=== Recorded information ===

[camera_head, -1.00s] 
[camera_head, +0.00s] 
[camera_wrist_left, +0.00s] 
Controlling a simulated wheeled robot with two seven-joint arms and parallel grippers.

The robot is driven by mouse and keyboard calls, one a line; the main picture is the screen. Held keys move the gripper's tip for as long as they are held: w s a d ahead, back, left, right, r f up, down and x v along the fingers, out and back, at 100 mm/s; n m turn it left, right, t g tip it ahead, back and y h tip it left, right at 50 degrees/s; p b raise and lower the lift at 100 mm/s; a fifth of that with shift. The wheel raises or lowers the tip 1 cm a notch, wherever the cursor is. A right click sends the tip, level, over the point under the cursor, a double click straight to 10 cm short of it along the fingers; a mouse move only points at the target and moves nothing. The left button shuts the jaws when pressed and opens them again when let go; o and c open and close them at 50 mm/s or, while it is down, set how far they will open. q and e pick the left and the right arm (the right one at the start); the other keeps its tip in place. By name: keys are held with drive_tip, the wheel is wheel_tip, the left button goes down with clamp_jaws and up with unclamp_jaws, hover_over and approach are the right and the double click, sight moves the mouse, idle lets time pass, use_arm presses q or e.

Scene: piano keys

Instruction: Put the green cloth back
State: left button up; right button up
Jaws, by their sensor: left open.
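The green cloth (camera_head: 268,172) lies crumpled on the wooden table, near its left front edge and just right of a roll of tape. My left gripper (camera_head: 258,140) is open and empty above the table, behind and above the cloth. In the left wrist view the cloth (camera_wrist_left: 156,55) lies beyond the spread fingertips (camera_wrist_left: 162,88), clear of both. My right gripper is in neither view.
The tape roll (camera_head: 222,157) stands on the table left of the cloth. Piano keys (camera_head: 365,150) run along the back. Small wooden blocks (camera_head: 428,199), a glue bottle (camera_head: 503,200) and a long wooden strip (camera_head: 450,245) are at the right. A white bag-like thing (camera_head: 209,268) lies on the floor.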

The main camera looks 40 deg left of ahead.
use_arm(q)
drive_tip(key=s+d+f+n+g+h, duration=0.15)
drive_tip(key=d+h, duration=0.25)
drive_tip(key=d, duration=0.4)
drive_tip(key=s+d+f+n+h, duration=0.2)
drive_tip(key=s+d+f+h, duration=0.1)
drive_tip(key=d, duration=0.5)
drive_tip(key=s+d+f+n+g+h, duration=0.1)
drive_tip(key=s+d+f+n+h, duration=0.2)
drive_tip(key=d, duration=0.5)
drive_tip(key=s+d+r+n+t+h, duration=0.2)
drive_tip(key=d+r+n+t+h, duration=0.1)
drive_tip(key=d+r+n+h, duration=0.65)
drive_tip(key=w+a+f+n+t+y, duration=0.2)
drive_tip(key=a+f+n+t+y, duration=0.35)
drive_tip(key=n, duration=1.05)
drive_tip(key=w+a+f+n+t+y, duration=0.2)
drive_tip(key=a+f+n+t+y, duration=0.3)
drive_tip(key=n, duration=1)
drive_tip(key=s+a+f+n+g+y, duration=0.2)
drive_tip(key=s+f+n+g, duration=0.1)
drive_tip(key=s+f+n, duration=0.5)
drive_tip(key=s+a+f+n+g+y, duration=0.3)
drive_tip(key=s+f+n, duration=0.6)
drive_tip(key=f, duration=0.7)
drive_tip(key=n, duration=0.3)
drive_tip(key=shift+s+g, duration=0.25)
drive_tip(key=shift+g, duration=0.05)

===

Your goal -> Which lines contain "with"? Copy each of them out.

Correct response ->
Controlling a simulated wheeled robot with two seven-joint arms and parallel grippers.
The robot is driven by mouse and keyboard calls, one a line; the main picture is the screen. Held keys move the gripper's tip for as long as they are held: w s a d ahead, back, left, right, r f up, down and x v along the fingers, out and back, at 100 mm/s; n m turn it left, right, t g tip it ahead, back and y h tip it left, right at 50 degrees/s; p b raise and lower the lift at 100 mm/s; a fifth of that with shift. The wheel raises or lowers the tip 1 cm a notch, wherever the cursor is. A right click sends the tip, level, over the point under the cursor, a double click straight to 10 cm short of it along the fingers; a mouse move only points at the target and moves nothing. The left button shuts the jaws when pressed and opens them again when let go; o and c open and close them at 50 mm/s or, while it is down, set how far they will open. q and e pick the left and the right arm (the right one at the start); the other keeps its tip in place. By name: keys are held with drive_tip, the wheel is wheel_tip, the left button goes down with clamp_jaws and up with unclamp_jaws, hover_over and approach are the right and the double click, sight moves the mouse, idle lets time pass, use_arm presses q or e.

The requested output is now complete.